▶ [EXERCISE DETAILS]
Starting at the line that contains "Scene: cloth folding", restate each line word for word through the final line of the data, keeping both ends.

Start DATA SHOWN

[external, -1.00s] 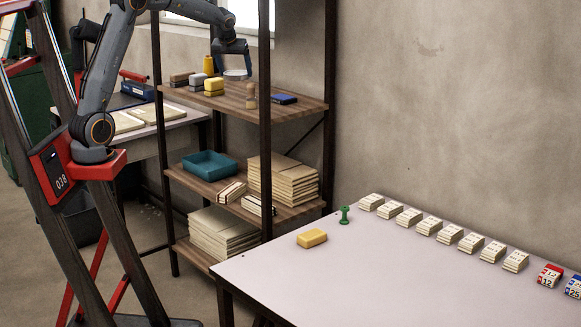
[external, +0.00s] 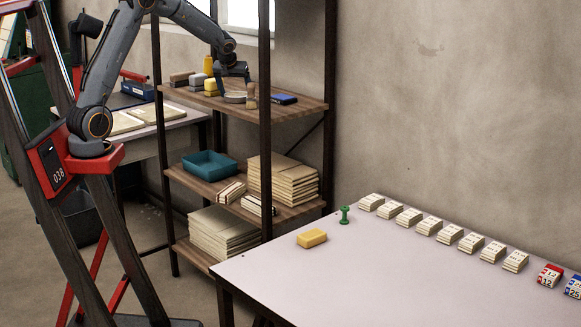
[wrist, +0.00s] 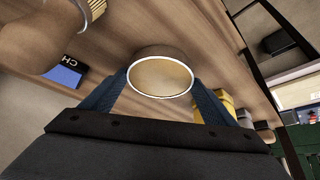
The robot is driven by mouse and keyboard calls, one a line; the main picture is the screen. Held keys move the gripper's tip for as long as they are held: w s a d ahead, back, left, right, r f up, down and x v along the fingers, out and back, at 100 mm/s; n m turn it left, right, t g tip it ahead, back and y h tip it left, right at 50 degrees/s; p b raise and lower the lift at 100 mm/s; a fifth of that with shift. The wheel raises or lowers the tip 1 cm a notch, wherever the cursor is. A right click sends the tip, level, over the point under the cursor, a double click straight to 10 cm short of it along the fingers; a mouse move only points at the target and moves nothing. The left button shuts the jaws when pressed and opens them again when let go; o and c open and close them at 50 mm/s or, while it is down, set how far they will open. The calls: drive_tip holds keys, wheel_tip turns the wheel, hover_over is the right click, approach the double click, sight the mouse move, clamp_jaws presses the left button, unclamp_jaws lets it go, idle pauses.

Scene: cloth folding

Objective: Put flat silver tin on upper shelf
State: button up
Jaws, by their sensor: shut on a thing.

End DATA SHOWN

▶ [RESULT OF THE TASK]
Scene: cloth folding

Objective: Put flat silver tin on upper shelf
State: button up
Jaws, by their sensor: shut on a thing.

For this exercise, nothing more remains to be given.